To me, Tonalism is about melding the rational and emotional; the temporal and eternal to arrive at a heightened state of spirituality. The coin has two sides, yet it is still just one singular piece of metal. How the depiction of a fictional scene of the natural world accomplishes this is quite remarkable and a testament to the power of art.

Want to learn more? Here are some resources for Tonalism that I’ve used in my journey:

There are a few books scattered here and there on Tonalism, but I’ve really only used the following on a constant basis for reference and education.

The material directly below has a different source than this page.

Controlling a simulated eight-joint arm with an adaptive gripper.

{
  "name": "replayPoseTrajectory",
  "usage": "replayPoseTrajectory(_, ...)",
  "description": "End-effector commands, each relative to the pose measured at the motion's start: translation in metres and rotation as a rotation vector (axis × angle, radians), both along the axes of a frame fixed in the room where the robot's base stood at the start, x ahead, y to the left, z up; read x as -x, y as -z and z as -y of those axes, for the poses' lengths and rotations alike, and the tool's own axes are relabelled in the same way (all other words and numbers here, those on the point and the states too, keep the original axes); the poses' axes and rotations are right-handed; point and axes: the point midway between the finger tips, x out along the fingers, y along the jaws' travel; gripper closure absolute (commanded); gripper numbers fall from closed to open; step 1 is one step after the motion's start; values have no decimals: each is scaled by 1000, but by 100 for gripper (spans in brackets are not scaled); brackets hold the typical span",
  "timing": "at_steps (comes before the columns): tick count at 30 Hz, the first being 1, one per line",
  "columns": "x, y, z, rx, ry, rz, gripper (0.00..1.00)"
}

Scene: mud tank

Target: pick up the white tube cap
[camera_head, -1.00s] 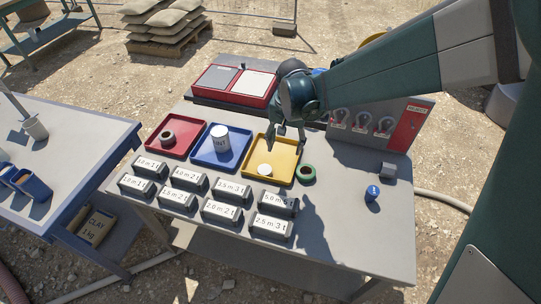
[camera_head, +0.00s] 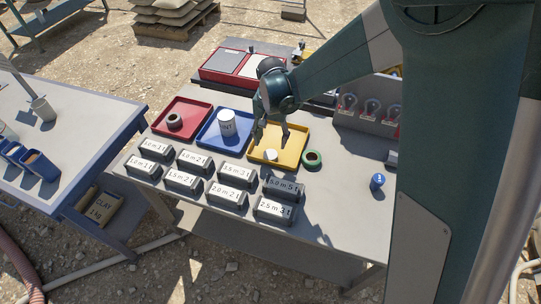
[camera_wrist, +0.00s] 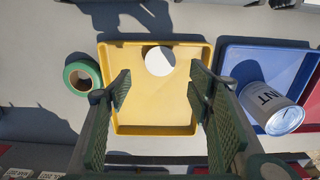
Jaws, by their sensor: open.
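The white tube cap (camera_head: 270,155) is a small white disc on the floor of the yellow tray (camera_head: 299,143), near the tray's front edge. In the wrist view the round cap (camera_wrist: 160,60) lies at the upper middle of the tray (camera_wrist: 150,117). My gripper (camera_head: 271,133) is above the yellow tray, pointing down. Its open fingers (camera_wrist: 159,86) stand either side of the picture's middle, with nothing between them. The cap shows just beyond the gap between the fingertips, apart from both.
A green ring (camera_head: 312,159) lies right of the tray. A blue tray (camera_head: 208,138) with a white can (camera_head: 226,123) stands to the left, then a red tray (camera_head: 195,110) with a dark ring. Several labelled blocks (camera_head: 231,174) stand in front. A blue cylinder (camera_head: 377,181) stands at right.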

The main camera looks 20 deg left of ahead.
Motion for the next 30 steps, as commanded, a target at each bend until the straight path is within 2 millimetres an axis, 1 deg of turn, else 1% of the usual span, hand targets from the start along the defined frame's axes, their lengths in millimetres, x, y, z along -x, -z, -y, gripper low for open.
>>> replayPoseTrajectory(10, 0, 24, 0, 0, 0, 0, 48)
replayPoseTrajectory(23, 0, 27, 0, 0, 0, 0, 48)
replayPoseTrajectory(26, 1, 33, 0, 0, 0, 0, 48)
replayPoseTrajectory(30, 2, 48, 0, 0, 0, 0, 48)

“A History of American Tonalism: Crucible of American Modernism” by David Adams Cleveland. This is really the only book one would ever need on the subject of Tonalism. At over 600 pages, Mr. Cleveland presents an exhaustive analysis of every facet of the movement.

“George Inness and the Visionary Landscape” by Adrienne Baxter Bell. Many consider Whistler as Tonalism’s founding father, and there are compelling arguments for that, yet I find Inness to be the true father of Tonalism particularly because of the application of his philosophy to his work.

‘Like Breath on Glass: Whistler, Inness, and the Art of Painting Softly’ by Marc Simpson with contributions from: Wanda Corn, Cody Hartley, Michael J. Lewis, Leo G. Mazow, and Joyce Hill Stoner.

‘The Poetic Vision: American Tonalism’ by Ralph Sessions with contributions from: Jack Becker, Nicolai Cikivsky, Jr., Ellen Paul Denker, Diane P. Fischer, William H. Gerdts, Carol Lowrey, Linda Merrill, and Lisa N. Peters. This is a catalog which accompanied an exhibition put on by the Spanierman Gallery. Great excerpts from all the contributors.

‘The Art Spirit’ by Robert Henri. I list this because it is so very instrumental for every artist to read, Tonalist or not. Highlight parts which speak to you, make notations, mark it up and engage with the text. Doing so will pay dividends in your art education.